WORK TO DO:
Copy out exactly the lines from the one holding "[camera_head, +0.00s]" through the one holding "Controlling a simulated", ends included; omit images.

DATASET ROWS:
"""

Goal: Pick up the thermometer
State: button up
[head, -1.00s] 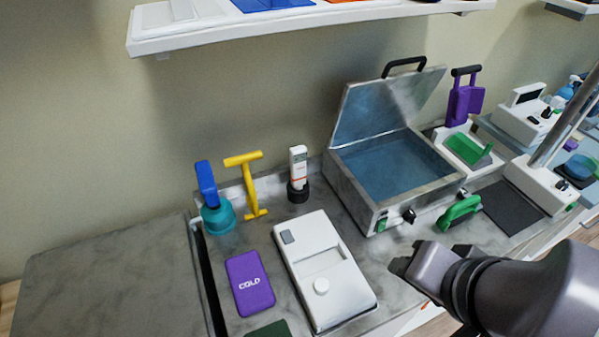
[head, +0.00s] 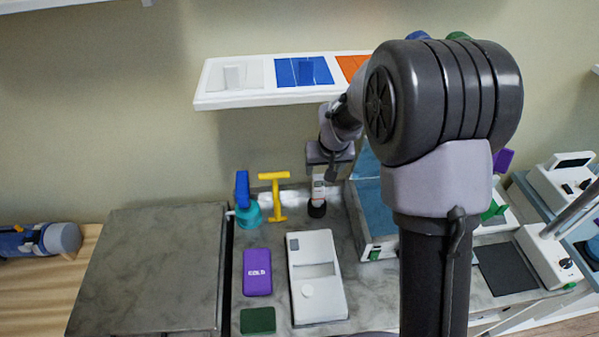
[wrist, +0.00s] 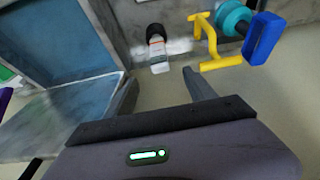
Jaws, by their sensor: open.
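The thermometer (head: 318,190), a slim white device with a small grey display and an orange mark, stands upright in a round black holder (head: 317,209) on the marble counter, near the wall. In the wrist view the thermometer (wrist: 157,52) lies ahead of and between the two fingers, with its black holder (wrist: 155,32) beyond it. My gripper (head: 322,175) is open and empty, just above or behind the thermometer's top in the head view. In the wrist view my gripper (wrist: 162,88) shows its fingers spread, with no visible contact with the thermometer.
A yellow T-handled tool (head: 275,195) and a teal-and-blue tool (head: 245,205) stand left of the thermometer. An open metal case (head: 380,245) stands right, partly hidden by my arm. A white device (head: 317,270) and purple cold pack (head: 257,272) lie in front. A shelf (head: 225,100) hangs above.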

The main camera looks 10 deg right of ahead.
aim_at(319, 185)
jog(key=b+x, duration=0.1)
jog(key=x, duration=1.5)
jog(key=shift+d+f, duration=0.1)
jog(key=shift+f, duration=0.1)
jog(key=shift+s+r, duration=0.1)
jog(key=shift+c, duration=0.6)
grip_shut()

"""
"""

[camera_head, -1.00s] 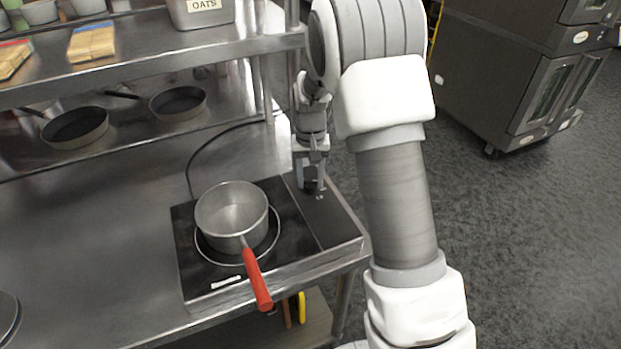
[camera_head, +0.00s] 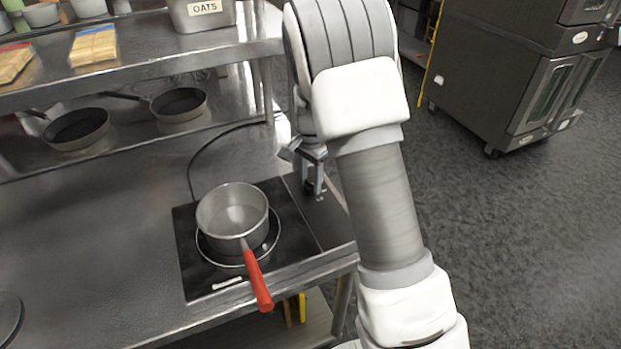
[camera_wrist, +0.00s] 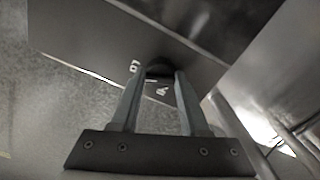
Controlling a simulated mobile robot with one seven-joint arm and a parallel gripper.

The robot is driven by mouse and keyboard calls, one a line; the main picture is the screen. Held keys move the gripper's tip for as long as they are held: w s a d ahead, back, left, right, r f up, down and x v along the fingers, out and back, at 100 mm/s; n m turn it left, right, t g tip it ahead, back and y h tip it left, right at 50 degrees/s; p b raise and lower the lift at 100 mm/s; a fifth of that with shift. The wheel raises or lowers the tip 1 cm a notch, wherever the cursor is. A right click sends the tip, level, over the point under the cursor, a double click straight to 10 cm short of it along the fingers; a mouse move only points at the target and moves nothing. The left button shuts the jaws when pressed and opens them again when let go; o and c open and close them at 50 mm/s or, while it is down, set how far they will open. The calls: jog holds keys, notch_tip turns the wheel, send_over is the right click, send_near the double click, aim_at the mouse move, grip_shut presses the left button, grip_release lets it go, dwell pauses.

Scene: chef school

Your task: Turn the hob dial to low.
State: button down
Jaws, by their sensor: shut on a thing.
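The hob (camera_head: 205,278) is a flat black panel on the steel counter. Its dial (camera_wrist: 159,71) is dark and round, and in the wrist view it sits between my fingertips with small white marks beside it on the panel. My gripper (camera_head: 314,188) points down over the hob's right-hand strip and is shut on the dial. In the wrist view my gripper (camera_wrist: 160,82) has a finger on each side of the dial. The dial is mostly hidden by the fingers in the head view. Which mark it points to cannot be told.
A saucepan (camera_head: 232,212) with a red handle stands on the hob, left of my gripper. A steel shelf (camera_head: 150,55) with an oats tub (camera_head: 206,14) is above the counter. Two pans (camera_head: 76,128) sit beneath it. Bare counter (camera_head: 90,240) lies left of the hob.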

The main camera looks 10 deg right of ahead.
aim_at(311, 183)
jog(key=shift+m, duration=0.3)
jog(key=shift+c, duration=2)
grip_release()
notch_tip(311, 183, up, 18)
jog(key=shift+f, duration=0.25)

"""

THE REPLY:
[camera_head, +0.00s] 
[camera_wrist, +0.00s] 
Controlling a simulated mobile robot with one seven-joint arm and a parallel gripper.

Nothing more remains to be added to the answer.